Pedestrian Safety Guide and Countermeasure Selection System


Case Study No. 88

Nebraska Avenue Road Diet

Tampa, Florida

Prepared by Ann McGrane, University of North Carolina Highway Safety Research Center. Information provided by Mary Anne Koos and Rochelle Garrett, Florida Department of Transportation, Tallahassee, Florida.


Nebraska Avenue before the project occurred. Note the lack of a curb along the right side of the roadway in the before condition.

Nebraska Avenue, a four-lane undivided roadway, was ranked among the highest pedestrian and bicycle crash frequency corridors in the Florida Department of Transportation's District 7.
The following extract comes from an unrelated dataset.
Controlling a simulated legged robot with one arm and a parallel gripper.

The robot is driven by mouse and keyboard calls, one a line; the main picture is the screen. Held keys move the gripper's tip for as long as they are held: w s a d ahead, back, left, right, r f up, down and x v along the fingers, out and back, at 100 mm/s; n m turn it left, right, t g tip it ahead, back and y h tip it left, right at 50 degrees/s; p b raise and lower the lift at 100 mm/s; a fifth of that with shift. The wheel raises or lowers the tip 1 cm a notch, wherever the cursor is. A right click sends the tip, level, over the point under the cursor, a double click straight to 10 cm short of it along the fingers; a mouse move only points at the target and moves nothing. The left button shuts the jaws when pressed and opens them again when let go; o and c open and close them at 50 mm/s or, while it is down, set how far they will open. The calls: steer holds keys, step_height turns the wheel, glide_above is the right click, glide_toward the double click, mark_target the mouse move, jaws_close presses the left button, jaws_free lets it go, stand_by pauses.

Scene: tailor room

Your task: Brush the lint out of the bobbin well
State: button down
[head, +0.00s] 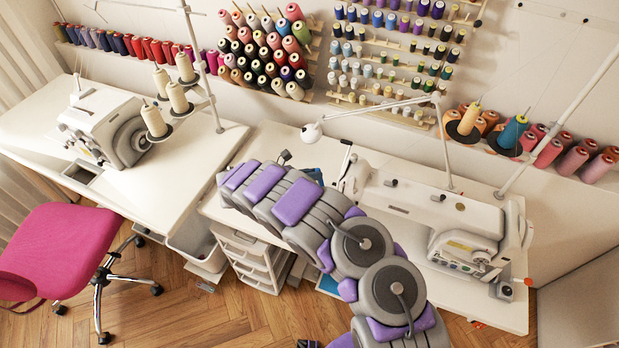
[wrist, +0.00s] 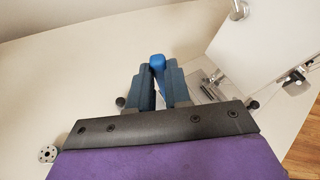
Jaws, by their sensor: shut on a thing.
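In the wrist view my gripper (wrist: 158,72) is shut on a blue thing (wrist: 157,61), probably the brush handle; its rounded end shows between the fingertips and the rest is hidden. The gripper is over the pale table top, left of the white sewing machine (wrist: 262,48). A metal-edged opening (wrist: 212,82) shows right of the fingers, beside the machine; I cannot tell whether it is the bobbin well. No lint or bristles can be made out. In the head view my arm hides the gripper, and the sewing machine (head: 430,205) stands right of the arm.
Thread racks (head: 265,50) line the wall.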

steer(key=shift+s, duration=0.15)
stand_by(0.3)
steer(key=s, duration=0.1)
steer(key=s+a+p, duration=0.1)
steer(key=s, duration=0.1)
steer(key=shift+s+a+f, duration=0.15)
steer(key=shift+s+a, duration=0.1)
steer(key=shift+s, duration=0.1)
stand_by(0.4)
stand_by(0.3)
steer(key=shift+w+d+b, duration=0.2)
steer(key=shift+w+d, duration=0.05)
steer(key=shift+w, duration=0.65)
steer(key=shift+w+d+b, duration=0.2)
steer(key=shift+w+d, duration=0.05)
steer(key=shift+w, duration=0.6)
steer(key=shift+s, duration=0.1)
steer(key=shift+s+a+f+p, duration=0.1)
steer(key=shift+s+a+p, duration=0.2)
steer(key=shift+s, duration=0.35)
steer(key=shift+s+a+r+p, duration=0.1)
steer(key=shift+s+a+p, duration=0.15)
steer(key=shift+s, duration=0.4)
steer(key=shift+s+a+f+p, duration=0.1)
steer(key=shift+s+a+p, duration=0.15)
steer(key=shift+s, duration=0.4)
Nebraska Avenue is a minor urban arterial road in Tampa, Florida. There is significant transit use and the surrounding land uses are both commercial and residential. Prior to the project, the four-lane roadway had few marked crosswalks and the sidewalks were not always continuous. The corridor had an overall crash rate that was 50 percent higher than the average crash rate for similar roadways.


After the project, Nebraska Avenue had a two-way left-turn lane and a continuous sidewalk.

The Florida Department of Transportation changed the roadway to three lanes with the center lane converted to a two-way left-turn lane. The extra road space provided room to add bike lanes in both directions.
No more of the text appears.